Problem: The entries below contain a line with "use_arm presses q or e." and a line with "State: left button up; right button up". Retype exactly everything from the first down to the second, both included, and nothing else.
##### Data for the task #####
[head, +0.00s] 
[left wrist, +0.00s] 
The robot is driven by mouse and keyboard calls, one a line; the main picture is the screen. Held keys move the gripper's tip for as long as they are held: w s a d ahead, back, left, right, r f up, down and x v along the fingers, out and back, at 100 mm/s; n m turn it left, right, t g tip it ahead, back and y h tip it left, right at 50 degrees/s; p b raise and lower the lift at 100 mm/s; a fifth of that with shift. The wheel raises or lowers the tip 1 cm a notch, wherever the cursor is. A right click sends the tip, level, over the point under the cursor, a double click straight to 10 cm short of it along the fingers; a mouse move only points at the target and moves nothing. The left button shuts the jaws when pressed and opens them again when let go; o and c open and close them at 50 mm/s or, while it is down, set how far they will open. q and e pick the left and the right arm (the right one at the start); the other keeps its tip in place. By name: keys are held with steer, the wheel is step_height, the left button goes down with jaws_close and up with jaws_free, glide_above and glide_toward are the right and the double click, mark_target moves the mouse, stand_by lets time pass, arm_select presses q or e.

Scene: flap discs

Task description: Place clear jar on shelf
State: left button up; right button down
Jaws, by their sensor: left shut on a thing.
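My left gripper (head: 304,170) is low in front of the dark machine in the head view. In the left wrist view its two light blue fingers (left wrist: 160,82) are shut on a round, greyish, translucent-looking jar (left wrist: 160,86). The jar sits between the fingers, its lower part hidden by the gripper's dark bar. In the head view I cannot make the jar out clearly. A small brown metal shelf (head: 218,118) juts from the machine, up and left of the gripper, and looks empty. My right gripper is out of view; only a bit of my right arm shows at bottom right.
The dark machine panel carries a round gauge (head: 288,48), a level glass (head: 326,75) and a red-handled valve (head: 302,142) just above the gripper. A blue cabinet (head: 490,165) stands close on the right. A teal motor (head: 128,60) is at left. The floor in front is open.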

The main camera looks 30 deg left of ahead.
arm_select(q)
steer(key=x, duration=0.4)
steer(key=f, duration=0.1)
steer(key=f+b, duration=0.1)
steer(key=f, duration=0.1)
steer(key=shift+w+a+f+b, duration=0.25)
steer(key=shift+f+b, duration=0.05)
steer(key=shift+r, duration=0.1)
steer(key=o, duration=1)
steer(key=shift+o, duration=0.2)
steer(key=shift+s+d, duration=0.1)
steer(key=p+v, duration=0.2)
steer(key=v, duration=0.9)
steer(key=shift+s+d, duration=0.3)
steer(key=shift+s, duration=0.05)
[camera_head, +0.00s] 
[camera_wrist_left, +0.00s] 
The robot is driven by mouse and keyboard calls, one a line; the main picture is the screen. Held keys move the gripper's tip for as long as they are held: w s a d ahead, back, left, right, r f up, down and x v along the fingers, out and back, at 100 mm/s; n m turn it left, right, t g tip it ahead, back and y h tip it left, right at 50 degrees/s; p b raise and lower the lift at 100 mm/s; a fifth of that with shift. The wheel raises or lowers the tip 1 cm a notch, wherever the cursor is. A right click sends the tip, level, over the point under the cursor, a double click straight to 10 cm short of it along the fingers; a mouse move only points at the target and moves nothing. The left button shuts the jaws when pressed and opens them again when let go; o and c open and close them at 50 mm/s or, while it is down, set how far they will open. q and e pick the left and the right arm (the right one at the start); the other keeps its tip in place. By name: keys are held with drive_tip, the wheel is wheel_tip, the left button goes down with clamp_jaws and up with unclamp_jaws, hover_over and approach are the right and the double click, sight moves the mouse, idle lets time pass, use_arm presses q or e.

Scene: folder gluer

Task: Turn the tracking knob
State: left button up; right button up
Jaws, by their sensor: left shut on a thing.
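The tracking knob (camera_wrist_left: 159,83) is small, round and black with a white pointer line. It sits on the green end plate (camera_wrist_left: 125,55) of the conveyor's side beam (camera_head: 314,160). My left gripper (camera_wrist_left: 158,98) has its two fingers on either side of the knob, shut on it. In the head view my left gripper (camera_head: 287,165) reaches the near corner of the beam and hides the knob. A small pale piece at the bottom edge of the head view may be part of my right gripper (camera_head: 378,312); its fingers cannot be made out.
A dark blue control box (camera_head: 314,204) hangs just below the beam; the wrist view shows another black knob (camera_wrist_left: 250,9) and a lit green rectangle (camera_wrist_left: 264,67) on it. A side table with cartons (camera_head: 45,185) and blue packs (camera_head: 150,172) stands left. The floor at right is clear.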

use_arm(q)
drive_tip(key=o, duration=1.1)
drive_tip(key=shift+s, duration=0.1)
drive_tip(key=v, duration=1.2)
#####
Completed task:
The robot is driven by mouse and keyboard calls, one a line; the main picture is the screen. Held keys move the gripper's tip for as long as they are held: w s a d ahead, back, left, right, r f up, down and x v along the fingers, out and back, at 100 mm/s; n m turn it left, right, t g tip it ahead, back and y h tip it left, right at 50 degrees/s; p b raise and lower the lift at 100 mm/s; a fifth of that with shift. The wheel raises or lowers the tip 1 cm a notch, wherever the cursor is. A right click sends the tip, level, over the point under the cursor, a double click straight to 10 cm short of it along the fingers; a mouse move only points at the target and moves nothing. The left button shuts the jaws when pressed and opens them again when let go; o and c open and close them at 50 mm/s or, while it is down, set how far they will open. q and e pick the left and the right arm (the right one at the start); the other keeps its tip in place. By name: keys are held with drive_tip, the wheel is wheel_tip, the left button goes down with clamp_jaws and up with unclamp_jaws, hover_over and approach are the right and the double click, sight moves the mouse, idle lets time pass, use_arm presses q or e.

Scene: folder gluer

Task: Turn the tracking knob
State: left button up; right button up

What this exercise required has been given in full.